Nickel started the year trading at US$17,344, following an uncertain 2020 that saw the metal fall in Q1 and bounce back by the end of the year. Speculation surrounding demand for electric vehicles (EV) batteries drove prices last year, with many analysts agreeing that the levels seen were not reflecting the market’s fundamentals.

So far in 2021, nickel’s story has been volatile. Prices hit their lowest point in early March at US$15,907 — just a few days after hitting their highest level of the period in late February at US$19,689.

nickel price chart

Chart via the London Metal Exchange.

The nickel price tanked in early March after Tsingshan’s announcement that it would convert nickel pig iron (NPI) into nickel matte to serve the battery sector, Jack Anderson of Roskill told INN.

Further explaining the news and its impact on the sector, Karen Norton of Refinitiv said that this raised concern that potentially a substantial amount of the country’s vast NPI industry could adapt to satisfy demand for both the stainless steel and battery sectors.
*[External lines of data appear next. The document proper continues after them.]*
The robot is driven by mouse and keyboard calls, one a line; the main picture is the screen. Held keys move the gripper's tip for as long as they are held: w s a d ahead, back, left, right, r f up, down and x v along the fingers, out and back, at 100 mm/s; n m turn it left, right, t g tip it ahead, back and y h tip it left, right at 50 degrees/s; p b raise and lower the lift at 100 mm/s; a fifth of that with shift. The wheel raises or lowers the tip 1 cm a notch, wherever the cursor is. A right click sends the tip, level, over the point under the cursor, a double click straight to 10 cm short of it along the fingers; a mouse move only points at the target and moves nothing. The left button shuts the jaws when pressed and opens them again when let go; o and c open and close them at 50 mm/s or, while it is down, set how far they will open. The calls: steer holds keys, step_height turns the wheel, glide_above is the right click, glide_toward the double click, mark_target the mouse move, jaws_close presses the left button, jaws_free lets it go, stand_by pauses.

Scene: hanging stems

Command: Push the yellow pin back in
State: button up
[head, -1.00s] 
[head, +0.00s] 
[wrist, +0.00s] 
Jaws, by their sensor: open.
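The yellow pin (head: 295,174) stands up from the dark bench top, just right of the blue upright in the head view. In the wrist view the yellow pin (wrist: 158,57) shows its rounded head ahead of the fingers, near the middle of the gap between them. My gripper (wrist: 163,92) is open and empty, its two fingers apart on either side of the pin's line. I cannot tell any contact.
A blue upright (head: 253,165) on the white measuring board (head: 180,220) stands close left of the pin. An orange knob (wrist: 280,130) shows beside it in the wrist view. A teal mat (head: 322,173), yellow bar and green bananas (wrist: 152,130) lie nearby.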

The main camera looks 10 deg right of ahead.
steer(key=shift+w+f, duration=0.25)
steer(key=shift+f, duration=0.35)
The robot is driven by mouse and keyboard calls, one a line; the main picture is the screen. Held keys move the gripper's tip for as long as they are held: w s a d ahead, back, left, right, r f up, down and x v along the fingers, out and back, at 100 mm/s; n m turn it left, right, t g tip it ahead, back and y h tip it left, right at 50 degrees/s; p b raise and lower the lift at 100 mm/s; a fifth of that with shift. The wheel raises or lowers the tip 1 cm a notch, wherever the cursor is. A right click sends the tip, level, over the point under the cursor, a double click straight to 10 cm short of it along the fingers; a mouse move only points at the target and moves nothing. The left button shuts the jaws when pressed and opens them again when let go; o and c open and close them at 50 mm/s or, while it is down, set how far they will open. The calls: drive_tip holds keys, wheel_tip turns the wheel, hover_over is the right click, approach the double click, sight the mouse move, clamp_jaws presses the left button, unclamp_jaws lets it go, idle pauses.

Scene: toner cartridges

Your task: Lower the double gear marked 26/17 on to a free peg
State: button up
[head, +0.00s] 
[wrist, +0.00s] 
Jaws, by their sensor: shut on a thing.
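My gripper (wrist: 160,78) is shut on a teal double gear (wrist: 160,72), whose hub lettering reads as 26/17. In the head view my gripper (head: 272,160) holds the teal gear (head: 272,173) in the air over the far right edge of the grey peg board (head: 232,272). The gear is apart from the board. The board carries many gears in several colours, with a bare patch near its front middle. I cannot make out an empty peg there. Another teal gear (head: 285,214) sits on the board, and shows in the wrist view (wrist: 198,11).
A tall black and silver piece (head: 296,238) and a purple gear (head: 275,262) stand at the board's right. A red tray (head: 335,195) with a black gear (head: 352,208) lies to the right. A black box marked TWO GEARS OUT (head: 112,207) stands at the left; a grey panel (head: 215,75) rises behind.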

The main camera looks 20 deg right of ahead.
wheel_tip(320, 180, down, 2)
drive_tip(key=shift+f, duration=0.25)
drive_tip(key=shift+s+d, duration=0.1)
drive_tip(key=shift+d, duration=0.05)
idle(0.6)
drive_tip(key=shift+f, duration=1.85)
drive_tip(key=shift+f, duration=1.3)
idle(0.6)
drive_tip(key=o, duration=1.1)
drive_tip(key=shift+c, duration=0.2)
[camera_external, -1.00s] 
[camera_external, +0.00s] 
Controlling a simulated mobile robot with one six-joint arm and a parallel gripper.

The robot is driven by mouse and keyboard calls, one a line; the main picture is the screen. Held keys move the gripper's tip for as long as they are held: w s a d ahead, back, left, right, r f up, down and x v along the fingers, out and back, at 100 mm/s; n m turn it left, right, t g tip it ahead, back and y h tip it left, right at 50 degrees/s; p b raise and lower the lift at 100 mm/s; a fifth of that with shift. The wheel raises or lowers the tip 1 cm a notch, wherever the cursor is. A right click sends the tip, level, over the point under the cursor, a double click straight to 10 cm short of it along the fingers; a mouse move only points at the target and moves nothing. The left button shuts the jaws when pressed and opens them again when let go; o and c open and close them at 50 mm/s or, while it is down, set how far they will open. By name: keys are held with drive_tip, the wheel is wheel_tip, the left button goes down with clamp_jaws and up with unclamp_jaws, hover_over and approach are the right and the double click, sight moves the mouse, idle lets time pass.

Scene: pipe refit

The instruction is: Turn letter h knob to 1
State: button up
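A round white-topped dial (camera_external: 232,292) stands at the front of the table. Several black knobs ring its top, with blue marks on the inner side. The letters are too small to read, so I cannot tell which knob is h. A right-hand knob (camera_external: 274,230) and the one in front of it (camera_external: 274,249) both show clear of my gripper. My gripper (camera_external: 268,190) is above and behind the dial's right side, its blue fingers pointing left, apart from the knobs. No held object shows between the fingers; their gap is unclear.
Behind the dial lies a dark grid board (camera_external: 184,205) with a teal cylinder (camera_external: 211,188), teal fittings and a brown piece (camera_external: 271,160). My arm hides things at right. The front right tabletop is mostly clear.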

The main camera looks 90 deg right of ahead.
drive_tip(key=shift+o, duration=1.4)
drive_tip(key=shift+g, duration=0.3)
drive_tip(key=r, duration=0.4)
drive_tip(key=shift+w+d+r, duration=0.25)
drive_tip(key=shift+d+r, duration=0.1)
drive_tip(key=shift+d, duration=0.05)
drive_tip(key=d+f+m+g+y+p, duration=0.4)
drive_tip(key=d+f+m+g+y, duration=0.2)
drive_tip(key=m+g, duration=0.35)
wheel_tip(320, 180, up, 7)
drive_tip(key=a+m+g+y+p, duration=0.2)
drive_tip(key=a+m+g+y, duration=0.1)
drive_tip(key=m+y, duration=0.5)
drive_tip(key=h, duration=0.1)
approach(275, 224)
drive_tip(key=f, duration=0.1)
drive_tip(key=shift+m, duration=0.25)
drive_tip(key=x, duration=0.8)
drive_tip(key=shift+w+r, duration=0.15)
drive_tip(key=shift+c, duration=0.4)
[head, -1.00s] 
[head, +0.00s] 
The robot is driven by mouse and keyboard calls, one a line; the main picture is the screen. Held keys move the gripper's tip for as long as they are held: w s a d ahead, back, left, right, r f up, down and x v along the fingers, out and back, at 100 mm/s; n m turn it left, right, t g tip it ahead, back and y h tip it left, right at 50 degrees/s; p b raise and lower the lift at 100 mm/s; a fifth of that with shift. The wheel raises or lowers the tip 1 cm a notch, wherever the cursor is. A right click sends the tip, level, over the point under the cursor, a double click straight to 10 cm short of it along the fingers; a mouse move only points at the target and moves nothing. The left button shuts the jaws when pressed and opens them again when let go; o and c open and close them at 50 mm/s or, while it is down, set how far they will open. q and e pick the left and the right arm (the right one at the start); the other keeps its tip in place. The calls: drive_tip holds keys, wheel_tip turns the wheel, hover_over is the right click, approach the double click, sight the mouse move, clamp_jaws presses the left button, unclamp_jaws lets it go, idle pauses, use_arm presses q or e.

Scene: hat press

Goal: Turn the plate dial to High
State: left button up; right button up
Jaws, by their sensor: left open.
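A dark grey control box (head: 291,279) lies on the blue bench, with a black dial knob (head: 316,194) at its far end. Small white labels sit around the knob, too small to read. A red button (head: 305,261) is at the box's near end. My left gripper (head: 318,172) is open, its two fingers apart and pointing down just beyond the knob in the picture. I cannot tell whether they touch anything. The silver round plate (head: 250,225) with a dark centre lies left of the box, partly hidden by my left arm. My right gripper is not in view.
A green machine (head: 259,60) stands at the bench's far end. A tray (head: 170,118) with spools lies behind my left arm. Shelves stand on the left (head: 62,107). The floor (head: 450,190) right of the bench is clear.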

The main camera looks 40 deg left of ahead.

“Production of matte via this route is not the cheapest, has yet to be proven on a commercial scale, but at the very least it might provide a short-term solution to an anticipated supply crunch in nickel sulfate,” she added.

Nickel continued to perform in a chopy fashion throughout the first half and ended the six month period trading at above US$18,000.

“(This was due to) strong demand from the stainless steel and battery sectors,” Anderson said. “The narrative for strong nickel demand from batteries amid President Biden’s US Green New Deal for an economic recovery and general tightness in the nickel market, has also helped to support prices.”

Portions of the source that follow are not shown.